Indeed, if you reduce other factions into incompetence to make your favourite look better by comparison you also diminish them and their supposedly heroic achievements. Apparently many authors are unaware of this of which makes me very sad every time I encounter it.

 

As for Marines, yes have them be the gods of war they are meant to be but for the love of Terra anyone but Space Wolves. They're the special snow flake Marine army if you're too cool for codex school...

Well, most writers aren't military geniuses, merely people like you and me. So when the main party needs to pull of some omggolly geehax genius manoeuvre, it's usually something very basic 101 military tactics. But for it to be exclusive to the heroes, the rest of the characters can't even know that simple 101, and hence the incompetence.

 

Also screw Sister portray in Cain books.

I'm not sure why military knowledge is relevant? I'm talking about how the antagonist/other factions are portrayed. This is the difference between having your heroes defeating a well organised/credible threat/dangerous/etc opponent or beating a load of Saturday morning cartoon villains who make blundering mistakes and ignore the obvious. You don't have to detail every part of a flawlessly accurate military manoeuvre to have someone appear competent.

I explained it in my previous post.

 

Since heroes need to be the ones best, others need to be worse. And since in this case the good guys are competent at best (since some people can't come up with something better), the rest must be incompetent to make basic competence seem awesome.

Ah, I see. The Adam West, Batman argument.

 

I don't have a problem with the SWolves killing a thousand cultists with the mark of nurgle. I have a problem with the idea that a bigger squad of Sisters with lots of special weapons would only manage to kill "dozens" of the same.

 

Even on the tabletop, where everything is less epic and numerous than in the literature, a full-strength flamer dominion squad led by a Palatine could be reasonably expected to wipe out a 50-strong cultist squad in two turns, so surely in an engagement lasting several hours, with the assistance of a platoon of guardsmen, they should have been able to kill many, many more than that.
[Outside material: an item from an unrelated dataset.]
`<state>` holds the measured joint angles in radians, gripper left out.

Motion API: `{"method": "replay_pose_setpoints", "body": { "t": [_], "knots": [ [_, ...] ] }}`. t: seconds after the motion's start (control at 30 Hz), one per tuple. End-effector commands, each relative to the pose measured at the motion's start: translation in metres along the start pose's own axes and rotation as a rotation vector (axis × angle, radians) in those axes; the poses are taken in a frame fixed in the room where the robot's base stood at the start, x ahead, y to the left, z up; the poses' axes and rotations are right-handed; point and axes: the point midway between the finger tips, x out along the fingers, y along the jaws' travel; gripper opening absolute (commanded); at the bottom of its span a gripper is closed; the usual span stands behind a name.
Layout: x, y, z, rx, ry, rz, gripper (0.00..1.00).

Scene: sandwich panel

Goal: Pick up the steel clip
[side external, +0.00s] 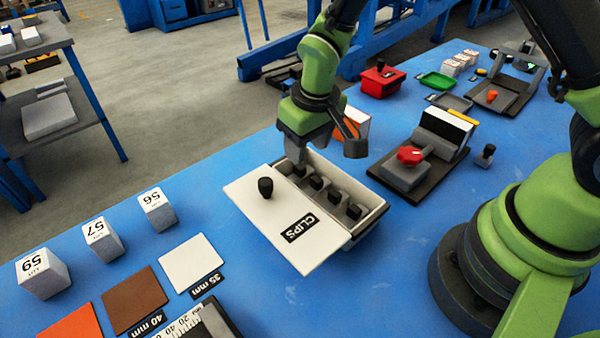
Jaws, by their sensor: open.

Didn't they do a lot of damage at the end of Faith and Fire? It's what I remember, may need to re-read. Like they stormed the stronghold and blasted their way in, killing off all that stood in their way to get to the mayor type dude. Oh well, writers take a lot of liberties.

At the end of Faith and Fire, they stormed a stronghold, got captured, broke free and fought their way out except for the protagonist and her love interest, who ended up winning out by virtue of the Shield of Faith protecting them from a souped-up psychic attack, followed by an overheating plasma pistol used as a projectile weapon.

At the end of Faith and Fire, they stormed a stronghold, got captured, broke free and fought their way out except for the protagonist and her love interest, who ended up winning out by virtue of the Shield of Faith protecting them from a souped-up psychic attack, followed by an overheating plasma pistol used as a projectile weapon.

Miriya and Verity are lesbians? Was their relationship described as such in the novel, or by the author in an interview- maybe a throwaway line in his blog? Or is this fan speculation?

Under normal narrative structures, Verity took the role that would be taken by the love interest, whether that relationship is explored or not... however, given that the book ended with them promising to stay together and holding hands while looking out into the void and the future... and that at the start of the next book, they have taken an assignment to go off to a remote location together (Verity very much against the advice of her superiors)... I'd say that the only thing stopping them making out in the corridors is the fact that they're religious fanatics who know that seeking pleasure will lead them into the waiting arms of the ruinous powers.

 

Of course, your mileage may vary. For my part, while I'm usually fully supportive of books that offer romantic freedom, in this case it actually cheapens the relationship and makes the books seem like they're pandering to the lowest common denominator (the teenage boy who likes the idea of lesbian nuns).

To be fair, the sort of audience that tends to go in for that sort of thing will take any interaction between two characters, and I do mean ANY interaction, as grounds for "They want to have the sex!"

 

I mean, I've seen fanworks out there of the Emperor and Horus.

THE EMPEROR.

HORUS.

WHY.

It's been awhile since I've read that book, but I must have missed that. I tend to be blind to subtlety when it comes to relationship stuff, whether in fiction or IRL. Or I could just be so se against sexualising the Sisters that I subconsciously refused to see it.

Ah, yes, Faith and Fire.

 

 

A power-armored Miriya is incapacitated by a large thug (who licks her cheek because obviously all thugs want to do that), the whole covent goes to war against lousy planetary defence forces who couldn't even put down a rebellion of santa elves, and the next time it goes to war it's against people immune to flames. And then loses soldiers to earthquakes.

Victory against incompetent enemies and then foes immune to your gimmick? That's a poor performance in my book. Or a sign that they're the red-headed stepchildren.

 

They do fare better in Hammer and Anvil if I recall correctly.


I'd like A D-B to write a book about the sisters, solely because he seems to have something few others in Black Library appear to have; professionalism. i.e. not writing with one hand about Roflstomporz the Awesome Protagonist and Lolpwned the Incompetent Antagonist (or the other way round).